Recorded robot episodes:
◇ ◇ ◇ ◇
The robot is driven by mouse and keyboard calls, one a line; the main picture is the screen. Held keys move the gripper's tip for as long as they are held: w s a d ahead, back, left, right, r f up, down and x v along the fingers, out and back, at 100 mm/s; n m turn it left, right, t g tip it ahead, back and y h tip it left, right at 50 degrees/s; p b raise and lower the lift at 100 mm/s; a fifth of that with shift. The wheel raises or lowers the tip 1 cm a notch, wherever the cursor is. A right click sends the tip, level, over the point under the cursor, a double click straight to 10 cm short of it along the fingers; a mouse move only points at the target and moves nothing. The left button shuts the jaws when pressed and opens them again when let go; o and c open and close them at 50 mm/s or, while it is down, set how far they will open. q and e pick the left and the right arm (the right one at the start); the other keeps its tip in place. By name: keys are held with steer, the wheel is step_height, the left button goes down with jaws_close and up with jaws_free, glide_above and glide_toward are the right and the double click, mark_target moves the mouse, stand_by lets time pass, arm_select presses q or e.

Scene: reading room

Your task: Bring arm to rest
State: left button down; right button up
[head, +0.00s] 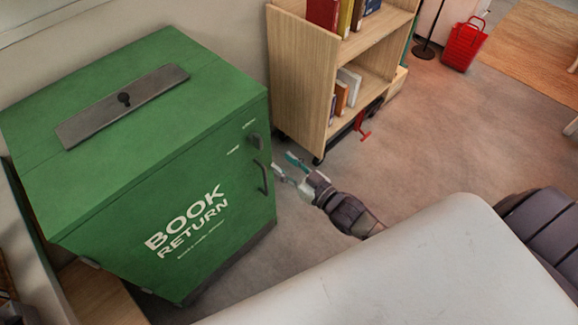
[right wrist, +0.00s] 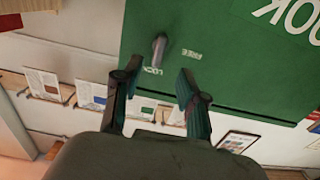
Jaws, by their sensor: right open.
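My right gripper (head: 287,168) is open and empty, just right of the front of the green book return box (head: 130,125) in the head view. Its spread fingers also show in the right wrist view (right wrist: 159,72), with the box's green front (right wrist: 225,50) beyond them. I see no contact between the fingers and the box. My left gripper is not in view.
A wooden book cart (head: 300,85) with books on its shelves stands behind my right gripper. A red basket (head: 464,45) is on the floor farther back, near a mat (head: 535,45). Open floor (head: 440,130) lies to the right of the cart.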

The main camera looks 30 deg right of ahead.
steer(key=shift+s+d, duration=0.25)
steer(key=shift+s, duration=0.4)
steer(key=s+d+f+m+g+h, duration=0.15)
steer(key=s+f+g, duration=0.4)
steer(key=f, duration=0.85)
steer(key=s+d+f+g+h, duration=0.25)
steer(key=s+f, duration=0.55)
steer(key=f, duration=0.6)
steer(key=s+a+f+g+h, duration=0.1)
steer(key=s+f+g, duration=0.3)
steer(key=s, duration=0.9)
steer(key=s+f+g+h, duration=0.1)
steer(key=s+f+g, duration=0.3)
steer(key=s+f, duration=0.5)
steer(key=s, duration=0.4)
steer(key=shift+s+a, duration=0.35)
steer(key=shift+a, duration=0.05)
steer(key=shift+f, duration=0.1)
◇ ◇ ◇ ◇
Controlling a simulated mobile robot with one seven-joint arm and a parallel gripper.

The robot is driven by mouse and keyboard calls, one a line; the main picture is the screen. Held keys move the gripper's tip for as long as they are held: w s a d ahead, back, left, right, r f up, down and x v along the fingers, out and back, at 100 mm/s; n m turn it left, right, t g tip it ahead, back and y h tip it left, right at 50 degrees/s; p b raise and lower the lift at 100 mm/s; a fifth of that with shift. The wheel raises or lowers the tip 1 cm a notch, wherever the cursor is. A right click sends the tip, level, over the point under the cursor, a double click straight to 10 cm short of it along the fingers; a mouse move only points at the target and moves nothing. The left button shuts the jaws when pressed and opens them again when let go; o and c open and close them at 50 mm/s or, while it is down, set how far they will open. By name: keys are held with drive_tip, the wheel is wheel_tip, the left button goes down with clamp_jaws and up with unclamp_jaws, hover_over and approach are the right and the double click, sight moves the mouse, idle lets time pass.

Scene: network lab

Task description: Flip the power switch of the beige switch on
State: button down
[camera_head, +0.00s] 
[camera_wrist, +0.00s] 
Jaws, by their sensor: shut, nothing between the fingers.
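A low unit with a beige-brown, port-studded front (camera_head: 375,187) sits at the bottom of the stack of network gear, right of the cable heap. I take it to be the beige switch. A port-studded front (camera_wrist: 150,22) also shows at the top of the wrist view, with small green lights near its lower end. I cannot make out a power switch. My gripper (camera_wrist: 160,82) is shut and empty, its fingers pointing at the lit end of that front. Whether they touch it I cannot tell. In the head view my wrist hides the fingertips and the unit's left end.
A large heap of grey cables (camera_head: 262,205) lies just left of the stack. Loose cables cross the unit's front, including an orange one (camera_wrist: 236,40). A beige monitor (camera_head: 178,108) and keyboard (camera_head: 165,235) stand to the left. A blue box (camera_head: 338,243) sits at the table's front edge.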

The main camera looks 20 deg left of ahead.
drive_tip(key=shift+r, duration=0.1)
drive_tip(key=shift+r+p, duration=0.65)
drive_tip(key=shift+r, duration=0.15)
◇ ◇ ◇ ◇
Exactly and only the lines from the line that contains "Scene: network lab" through the line that contains "[camera_wrist, +0.00s]" are to be repeated as they stand.

> Reply:
Scene: network lab

Task description: Flip the power switch of the beige switch on
State: button down
[camera_head, +0.00s] 
[camera_wrist, +0.00s] 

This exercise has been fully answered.